DATA LISTING:
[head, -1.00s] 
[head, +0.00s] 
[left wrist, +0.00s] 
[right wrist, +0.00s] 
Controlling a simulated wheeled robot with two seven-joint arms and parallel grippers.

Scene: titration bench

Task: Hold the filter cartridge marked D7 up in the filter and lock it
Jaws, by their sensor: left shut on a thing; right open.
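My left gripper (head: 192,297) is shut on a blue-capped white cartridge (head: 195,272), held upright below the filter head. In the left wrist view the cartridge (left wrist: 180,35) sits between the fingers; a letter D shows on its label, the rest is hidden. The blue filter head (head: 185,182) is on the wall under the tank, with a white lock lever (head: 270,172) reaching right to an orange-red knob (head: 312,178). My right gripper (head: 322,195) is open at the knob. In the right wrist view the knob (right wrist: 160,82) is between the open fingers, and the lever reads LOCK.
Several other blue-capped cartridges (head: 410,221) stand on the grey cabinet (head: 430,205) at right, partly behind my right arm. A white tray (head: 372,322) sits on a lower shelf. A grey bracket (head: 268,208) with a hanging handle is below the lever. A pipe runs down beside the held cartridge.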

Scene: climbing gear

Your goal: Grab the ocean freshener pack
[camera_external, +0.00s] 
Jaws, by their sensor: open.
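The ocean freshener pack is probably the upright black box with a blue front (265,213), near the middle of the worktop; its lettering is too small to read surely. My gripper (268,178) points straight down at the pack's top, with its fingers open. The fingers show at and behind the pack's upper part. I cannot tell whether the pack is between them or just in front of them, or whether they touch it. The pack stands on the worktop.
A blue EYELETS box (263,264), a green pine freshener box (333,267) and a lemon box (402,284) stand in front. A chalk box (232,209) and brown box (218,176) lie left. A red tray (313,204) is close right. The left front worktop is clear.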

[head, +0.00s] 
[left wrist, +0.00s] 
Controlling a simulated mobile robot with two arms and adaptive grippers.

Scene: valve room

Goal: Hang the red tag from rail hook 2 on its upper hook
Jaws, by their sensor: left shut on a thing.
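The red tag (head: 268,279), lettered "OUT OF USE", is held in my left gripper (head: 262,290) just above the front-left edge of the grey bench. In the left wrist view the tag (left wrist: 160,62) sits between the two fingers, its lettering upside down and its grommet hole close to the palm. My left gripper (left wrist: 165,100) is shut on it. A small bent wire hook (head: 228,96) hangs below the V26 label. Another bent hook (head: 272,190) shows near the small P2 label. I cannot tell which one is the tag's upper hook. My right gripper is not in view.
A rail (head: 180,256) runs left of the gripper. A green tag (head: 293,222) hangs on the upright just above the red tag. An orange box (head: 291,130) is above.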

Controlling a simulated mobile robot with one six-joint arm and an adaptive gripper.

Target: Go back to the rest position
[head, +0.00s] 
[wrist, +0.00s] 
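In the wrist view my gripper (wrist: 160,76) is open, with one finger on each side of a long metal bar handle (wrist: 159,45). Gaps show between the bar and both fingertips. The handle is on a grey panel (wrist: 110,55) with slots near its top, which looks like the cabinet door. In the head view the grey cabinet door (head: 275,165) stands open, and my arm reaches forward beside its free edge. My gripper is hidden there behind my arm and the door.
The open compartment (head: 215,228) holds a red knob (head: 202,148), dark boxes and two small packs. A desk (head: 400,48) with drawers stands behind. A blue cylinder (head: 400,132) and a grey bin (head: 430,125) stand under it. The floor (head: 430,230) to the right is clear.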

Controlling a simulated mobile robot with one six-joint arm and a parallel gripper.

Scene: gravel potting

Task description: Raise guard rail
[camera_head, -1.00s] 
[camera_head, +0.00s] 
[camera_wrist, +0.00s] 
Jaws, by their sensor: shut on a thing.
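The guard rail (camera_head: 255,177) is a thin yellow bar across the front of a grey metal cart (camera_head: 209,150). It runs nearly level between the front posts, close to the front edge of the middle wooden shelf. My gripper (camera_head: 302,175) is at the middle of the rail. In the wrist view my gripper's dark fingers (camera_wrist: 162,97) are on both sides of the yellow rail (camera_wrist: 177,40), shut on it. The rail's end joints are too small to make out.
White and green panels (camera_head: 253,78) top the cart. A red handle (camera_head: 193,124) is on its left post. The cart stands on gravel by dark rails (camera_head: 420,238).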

EXERCISE: Single out each line of the records above with the string "parallel" in it, and copy it.

TASK ANSWER:
Controlling a simulated wheeled robot with two seven-joint arms and parallel grippers.
Controlling a simulated mobile robot with one six-joint arm and a parallel gripper.

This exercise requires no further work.